AIM: Take the data below and write out exactly the lines from the one with "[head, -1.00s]" through the one with "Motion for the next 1"; omit every other line.
━━ TASK INPUTS
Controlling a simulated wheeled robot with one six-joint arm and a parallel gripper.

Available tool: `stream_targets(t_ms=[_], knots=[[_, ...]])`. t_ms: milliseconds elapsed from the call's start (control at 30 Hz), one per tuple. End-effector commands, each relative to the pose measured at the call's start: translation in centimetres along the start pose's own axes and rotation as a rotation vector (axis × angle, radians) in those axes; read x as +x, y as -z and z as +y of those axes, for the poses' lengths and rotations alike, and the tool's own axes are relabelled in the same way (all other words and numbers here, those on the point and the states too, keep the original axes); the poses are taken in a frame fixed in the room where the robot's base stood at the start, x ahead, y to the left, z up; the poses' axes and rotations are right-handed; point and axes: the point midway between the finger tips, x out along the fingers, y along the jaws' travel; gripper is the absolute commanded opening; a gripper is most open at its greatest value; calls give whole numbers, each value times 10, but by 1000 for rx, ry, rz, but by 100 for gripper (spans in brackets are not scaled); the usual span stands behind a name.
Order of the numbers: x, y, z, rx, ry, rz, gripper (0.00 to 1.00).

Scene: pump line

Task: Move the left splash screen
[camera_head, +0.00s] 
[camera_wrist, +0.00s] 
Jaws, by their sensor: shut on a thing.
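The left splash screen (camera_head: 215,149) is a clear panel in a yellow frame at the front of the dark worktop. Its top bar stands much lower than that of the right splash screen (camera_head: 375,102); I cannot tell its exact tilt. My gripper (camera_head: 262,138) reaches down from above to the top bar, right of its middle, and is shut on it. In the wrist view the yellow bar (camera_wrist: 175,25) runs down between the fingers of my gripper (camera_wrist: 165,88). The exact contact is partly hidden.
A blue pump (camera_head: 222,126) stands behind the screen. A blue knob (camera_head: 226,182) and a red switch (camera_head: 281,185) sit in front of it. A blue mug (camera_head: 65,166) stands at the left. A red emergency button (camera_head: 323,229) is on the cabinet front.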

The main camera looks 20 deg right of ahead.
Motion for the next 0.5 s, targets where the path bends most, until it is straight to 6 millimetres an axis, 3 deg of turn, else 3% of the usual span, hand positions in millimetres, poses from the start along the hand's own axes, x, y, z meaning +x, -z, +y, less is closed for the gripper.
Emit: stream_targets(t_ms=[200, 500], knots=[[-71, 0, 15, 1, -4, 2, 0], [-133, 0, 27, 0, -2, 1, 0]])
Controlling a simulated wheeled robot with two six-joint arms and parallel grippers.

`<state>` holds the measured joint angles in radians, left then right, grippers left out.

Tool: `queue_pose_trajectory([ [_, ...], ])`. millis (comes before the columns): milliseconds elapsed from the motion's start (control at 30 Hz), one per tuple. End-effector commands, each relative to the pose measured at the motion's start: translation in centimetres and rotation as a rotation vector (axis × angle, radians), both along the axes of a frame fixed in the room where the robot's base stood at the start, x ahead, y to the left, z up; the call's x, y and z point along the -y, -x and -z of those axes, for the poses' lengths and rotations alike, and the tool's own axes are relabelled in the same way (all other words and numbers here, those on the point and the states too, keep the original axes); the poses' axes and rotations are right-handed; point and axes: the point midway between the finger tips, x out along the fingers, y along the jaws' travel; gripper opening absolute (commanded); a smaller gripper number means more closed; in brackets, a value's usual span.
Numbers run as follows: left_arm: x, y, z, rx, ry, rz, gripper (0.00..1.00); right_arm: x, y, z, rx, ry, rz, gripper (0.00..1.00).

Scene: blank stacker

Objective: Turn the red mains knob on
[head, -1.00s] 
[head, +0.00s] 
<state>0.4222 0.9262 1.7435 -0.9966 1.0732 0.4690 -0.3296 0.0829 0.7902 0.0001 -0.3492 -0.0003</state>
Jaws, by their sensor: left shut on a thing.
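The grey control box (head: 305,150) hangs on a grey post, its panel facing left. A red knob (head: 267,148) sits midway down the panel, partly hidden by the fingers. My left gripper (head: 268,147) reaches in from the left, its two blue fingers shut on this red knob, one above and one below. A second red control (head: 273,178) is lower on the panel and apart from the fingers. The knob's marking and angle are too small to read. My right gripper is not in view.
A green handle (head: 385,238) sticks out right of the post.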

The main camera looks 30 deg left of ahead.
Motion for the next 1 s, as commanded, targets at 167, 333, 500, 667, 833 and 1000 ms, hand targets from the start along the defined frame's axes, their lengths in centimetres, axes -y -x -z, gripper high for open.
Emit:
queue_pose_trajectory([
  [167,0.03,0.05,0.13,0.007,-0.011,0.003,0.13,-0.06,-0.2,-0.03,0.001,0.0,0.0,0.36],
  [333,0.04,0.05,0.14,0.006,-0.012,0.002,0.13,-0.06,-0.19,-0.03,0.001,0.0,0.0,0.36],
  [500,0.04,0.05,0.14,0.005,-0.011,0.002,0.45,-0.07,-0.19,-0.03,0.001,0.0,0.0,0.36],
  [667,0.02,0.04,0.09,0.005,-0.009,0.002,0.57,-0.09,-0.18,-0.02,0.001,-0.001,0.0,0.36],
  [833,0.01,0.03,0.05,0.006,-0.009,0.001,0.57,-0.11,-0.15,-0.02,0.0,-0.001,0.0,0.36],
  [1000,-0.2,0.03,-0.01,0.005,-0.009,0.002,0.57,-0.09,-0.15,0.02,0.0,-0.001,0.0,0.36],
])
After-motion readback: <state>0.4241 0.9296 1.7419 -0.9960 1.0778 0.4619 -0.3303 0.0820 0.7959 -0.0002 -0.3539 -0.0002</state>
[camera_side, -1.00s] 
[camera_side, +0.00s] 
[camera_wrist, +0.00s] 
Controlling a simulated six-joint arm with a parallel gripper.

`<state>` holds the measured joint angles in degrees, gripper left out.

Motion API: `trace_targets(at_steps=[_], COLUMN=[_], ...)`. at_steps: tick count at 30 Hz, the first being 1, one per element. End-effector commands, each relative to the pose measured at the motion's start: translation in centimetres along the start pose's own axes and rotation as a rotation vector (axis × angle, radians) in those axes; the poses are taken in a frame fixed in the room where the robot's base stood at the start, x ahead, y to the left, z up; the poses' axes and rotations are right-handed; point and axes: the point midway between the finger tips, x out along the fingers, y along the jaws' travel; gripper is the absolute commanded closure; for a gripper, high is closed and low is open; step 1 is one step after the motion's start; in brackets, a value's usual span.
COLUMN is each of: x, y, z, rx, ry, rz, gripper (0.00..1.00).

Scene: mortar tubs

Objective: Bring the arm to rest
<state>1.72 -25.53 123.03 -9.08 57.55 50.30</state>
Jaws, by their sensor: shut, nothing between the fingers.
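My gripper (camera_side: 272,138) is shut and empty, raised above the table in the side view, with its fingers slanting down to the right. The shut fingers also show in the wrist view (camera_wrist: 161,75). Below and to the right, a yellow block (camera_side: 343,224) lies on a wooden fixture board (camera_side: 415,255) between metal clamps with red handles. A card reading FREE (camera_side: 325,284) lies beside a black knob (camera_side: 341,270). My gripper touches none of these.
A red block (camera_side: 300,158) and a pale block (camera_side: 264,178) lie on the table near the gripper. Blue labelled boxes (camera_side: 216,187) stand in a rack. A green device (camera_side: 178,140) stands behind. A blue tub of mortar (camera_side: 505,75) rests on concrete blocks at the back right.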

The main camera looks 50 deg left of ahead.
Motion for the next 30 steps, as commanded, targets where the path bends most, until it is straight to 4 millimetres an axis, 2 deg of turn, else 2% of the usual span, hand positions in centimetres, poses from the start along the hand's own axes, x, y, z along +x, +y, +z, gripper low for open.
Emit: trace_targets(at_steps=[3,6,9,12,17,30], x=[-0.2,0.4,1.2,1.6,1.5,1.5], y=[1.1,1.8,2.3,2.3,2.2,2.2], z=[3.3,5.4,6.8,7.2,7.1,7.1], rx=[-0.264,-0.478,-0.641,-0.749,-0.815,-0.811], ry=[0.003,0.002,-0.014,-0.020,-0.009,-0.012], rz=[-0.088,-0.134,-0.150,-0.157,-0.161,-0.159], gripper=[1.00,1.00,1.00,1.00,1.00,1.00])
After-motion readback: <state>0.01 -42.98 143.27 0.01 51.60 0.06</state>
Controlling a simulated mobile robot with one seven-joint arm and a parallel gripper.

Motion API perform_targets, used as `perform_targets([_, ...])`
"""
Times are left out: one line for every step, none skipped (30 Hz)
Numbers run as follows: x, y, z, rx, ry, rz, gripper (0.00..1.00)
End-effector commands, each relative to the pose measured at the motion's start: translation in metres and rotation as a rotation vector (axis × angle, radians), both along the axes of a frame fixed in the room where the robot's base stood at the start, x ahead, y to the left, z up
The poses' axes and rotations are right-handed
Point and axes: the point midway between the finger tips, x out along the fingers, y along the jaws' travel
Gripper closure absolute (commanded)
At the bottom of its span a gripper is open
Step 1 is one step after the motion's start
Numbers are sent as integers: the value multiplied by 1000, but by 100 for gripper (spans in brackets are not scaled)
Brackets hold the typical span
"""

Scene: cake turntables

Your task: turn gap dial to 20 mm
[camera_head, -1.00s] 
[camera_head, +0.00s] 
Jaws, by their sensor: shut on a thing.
━━━━
FULL RESPONSE:
[head, -1.00s] 
[head, +0.00s] 
<state>0.4222 0.9262 1.7435 -0.9966 1.0732 0.4690 -0.3296 0.0829 0.7902 0.0001 -0.3492 -0.0003</state>
Jaws, by their sensor: left shut on a thing.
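The grey control box (head: 305,150) hangs on a grey post, its panel facing left. A red knob (head: 267,148) sits midway down the panel, partly hidden by the fingers. My left gripper (head: 268,147) reaches in from the left, its two blue fingers shut on this red knob, one above and one below. A second red control (head: 273,178) is lower on the panel and apart from the fingers. The knob's marking and angle are too small to read. My right gripper is not in view.
A green handle (head: 385,238) sticks out right of the post.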

The main camera looks 30 deg left of ahead.
Motion for the next 1 s, as commanded, targets at 167, 333, 500, 667, 833 and 1000 ms, hand targets from the start along the defined frame's axes, their lengths in centimetres, axes -y -x -z, gripper high for open.

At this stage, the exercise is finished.